## Your objective:
Return the first line, the line containing "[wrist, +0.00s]", and every line between them, exactly as they stand.

## Recorded data:
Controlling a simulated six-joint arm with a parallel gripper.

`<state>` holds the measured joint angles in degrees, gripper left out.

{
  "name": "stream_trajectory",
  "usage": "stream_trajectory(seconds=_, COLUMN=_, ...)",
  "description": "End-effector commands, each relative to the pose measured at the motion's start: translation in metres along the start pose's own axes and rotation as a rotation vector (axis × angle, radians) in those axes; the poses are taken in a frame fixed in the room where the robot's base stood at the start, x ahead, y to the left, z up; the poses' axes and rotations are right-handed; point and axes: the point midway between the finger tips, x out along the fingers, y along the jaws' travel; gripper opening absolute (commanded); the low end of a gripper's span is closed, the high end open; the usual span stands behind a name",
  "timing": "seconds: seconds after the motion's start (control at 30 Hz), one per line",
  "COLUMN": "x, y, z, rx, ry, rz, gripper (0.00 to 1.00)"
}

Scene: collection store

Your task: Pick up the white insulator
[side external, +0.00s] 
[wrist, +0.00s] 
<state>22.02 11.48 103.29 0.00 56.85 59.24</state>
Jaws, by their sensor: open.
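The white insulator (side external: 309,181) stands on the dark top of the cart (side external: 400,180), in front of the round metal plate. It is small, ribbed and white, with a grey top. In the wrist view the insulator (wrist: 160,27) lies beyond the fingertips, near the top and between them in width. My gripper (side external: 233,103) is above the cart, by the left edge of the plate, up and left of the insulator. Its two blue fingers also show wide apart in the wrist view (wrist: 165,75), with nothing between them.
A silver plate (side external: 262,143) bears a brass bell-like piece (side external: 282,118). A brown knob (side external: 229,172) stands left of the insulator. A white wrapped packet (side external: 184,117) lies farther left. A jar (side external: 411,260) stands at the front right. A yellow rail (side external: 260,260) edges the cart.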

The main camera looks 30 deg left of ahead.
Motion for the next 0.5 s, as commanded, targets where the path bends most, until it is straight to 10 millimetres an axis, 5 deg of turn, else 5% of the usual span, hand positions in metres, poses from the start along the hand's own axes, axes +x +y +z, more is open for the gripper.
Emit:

## Reply to the exercise:
Controlling a simulated six-joint arm with a parallel gripper.

`<state>` holds the measured joint angles in degrees, gripper left out.

{
  "name": "stream_trajectory",
  "usage": "stream_trajectory(seconds=_, COLUMN=_, ...)",
  "description": "End-effector commands, each relative to the pose measured at the motion's start: translation in metres along the start pose's own axes and rotation as a rotation vector (axis × angle, radians) in those axes; the poses are taken in a frame fixed in the room where the robot's base stood at the start, x ahead, y to the left, z up; the poses' axes and rotations are right-handed; point and axes: the point midway between the finger tips, x out along the fingers, y along the jaws' travel; gripper opening absolute (commanded); the low end of a gripper's span is closed, the high end open; the usual span stands behind a name",
  "timing": "seconds: seconds after the motion's start (control at 30 Hz), one per line",
  "COLUMN": "x, y, z, rx, ry, rz, gripper (0.00 to 1.00)"
}

Scene: collection store

Your task: Pick up the white insulator
[side external, +0.00s] 
[wrist, +0.00s] 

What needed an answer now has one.